Al-Qaeda front group the Islamic State of Iraq and the Levant (ISIS) and rebels of the Free Syrian Army (FSA) declared a truce Sept.20 after two days of clashes near the Turkish frontier.

The agreement called for an immediate ceasefire, the release of prisoners and for a dispute over control of the border post with Turkey to be referred to a rebel court.

Azaz, on the Turkish border, was one of the first towns to be overrun, in July 2012, by FSA rebels, who set up their own administration there.

The Öncüpınar crossing in Turkey’s Kilis province sits opposite the Syrian Bab al-Salameh gate, around five kilometers from Azaz.

“It is a temporary measure,” a Turkish diplomat speaking on condition of anonymity told the Hürriyet Daily News, confirming that the Öncüpınar gate had been closed. “At this stage, it has been closed as a precaution because of the mobility on the other side of the border.”

Kilis Gov. Süleyman Tapsız, meanwhile, said the border gate had been closed to everything apart from vehicles carrying humanitarian aid.

Earlier in the day, Foreign Ministry spokesperson Levent Gümrükçü told reporters at a press conference that there was no clash near the border area close to Turkey.

The same Turkish diplomat confirmed that no clash near the Turkish side of the border had yet been reported as of late afternoon on Sept. 19. “However, there is an ongoing clash on the other side,” he added, indicating the possibility of an expansion of clashes.

The fighting in Azaz began when ISIS fighters tried to kidnap a German doctor working there, according to the Syrian Observatory, which also said he is now in a safe location. “There are attempts to mediate between the factions. Azaz is home to many people who fled [the nearby city of] Aleppo,” observatory director Rami Abdel Rahman told Agence France-Presse. “They want to live in a safe place, not one where anything that moves gets sniped.”

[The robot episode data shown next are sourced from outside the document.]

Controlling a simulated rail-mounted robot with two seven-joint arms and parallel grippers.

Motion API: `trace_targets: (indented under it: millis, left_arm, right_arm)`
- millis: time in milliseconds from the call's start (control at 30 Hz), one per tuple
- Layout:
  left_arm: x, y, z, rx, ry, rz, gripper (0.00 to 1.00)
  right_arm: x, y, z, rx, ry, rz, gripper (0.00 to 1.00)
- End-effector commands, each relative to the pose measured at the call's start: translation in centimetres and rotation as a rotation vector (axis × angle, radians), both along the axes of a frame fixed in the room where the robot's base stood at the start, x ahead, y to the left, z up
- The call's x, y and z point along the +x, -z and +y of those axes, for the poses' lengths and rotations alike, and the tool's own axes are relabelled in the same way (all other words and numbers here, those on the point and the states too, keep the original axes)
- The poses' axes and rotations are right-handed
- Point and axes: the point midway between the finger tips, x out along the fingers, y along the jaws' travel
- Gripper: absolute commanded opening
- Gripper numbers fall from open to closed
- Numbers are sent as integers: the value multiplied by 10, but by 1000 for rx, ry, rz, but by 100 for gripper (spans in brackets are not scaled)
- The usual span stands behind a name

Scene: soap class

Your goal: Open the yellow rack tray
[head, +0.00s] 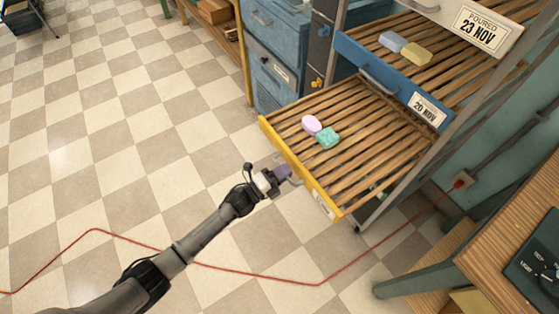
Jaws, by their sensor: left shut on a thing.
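The yellow rack tray (309,186) is a slatted wooden tray with a yellow front, low in the rack, and it sticks out well past the blue tray above it. A pink soap (312,124) and a green soap (327,138) lie on its slats. My left gripper (289,176) is at the middle of the yellow front, shut on the tray's metal handle (296,181). The fingertips are small in the view and partly hide the handle. My right gripper is not in view.
Above is a blue tray (381,84) labelled 20 NOV, with blue and yellow soaps. A white tray (489,29) labelled 23 NOV is higher. A red cable (229,268) crosses the floor. A wooden table (515,235) stands at lower right. The checkered floor at left is clear.

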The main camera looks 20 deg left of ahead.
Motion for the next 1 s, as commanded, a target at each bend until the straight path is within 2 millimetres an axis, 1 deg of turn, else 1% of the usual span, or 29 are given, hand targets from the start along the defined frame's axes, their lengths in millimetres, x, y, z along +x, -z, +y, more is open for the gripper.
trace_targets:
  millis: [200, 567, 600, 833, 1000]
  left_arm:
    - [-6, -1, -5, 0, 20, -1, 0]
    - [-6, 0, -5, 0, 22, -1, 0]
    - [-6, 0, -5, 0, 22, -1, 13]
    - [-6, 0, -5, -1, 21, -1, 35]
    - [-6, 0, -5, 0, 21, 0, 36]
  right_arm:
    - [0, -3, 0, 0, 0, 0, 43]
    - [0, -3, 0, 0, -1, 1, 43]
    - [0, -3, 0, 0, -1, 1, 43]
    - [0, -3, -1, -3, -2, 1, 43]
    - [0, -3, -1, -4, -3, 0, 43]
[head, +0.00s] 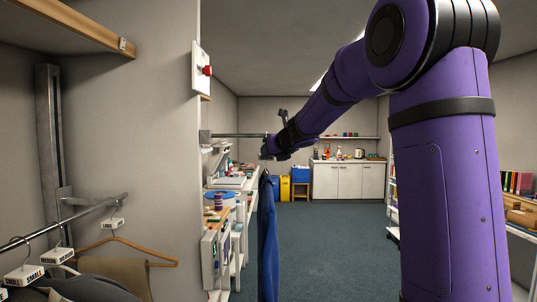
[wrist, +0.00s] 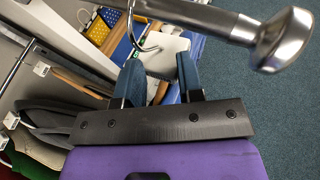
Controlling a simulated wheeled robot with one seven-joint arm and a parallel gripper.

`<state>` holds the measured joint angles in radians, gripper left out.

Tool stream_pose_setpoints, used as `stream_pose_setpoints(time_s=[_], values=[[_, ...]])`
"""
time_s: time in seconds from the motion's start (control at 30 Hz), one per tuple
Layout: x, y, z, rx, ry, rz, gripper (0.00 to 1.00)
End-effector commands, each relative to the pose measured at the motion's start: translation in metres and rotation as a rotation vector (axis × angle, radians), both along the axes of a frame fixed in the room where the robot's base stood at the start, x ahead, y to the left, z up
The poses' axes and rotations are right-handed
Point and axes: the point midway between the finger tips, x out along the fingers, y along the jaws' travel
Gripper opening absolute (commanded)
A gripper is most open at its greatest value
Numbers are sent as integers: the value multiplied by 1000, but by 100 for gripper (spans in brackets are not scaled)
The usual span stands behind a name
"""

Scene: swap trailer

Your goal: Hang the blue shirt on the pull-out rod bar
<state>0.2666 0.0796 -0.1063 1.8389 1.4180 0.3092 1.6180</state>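The blue shirt (head: 268,240) hangs upright below my gripper (head: 268,153), at the free end of the pull-out rod bar (head: 235,135). In the wrist view the rod (wrist: 225,22) crosses close at the top and ends in a round metal knob. A metal hanger hook (wrist: 145,48) shows right at the rod. I cannot tell for sure whether the rod carries its weight. My gripper's two blue-grey fingers (wrist: 161,80) stand apart just below the hook, with no part visibly clamped between them. The shirt's top is partly hidden by the gripper.
A wall corner (head: 170,190) with a red button stands left of the rod. A near rail (head: 90,212) holds hangers with size tags and dark clothes. A cluttered counter (head: 250,185) runs behind the shirt. The carpet (head: 335,240) to the right is clear.

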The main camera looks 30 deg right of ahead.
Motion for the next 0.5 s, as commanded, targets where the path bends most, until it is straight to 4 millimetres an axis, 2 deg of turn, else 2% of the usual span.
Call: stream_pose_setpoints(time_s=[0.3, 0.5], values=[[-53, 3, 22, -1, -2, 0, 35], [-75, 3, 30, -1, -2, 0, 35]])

Tensions between some opposition groups and ISIS have spiraled in recent months, especially in northern Syria, where opposition forces control vast swathes of territory.

Several local groups resent ISIS’ growing territorial control, its steady supply of arms, as well as its brutality, which opponents often compare to that of the regime. ISIS, on the other hand, accuses some rebels affiliated with the FSA’s Supreme Military Command of collaborating with the West, and of being “heretics.”

“By taking Azaz, the Islamic State is a step closer to controlling the crossing. Its objective seems to be taking over the whole countryside north of Aleppo,” activist Abu Louay al-Halabi said. Another activist, Abdallah Tareq, said the violence had undermined efforts to capitalize on the relative weakness of President Bashar al-Assad’s forces in the north of the country.

“Every rebel group is suspicious of each other and the regime has been good at exploiting this. Not only we have been seeing fighting between the Free Syrian army and al-Qaeda, but also among the Free Syrian Army itself and jihadists against jihadists,” he said.

Al-Assad, in an interview with U.S. network Fox News, insisted Syria was not gripped by civil war, but was the victim of infiltration by foreign-backed al-Qaeda fighters.

“What we have is not civil war. What we have is war. It’s a new kind of war,” he said, alleging that Islamist guerrillas from more than 80 countries had joined the fight.

“We know that we have tens of thousands of jihadists ... we are on the ground, we live in this country,” he said, after an expert report that suggested between 40 and 45 percent out of around 100,000 rebels were jihadists or hardline Islamists.

“What I can tell you is that ... 80 to 90 percent of the underground terrorists are al-Qaeda and their offshoots,” the president said.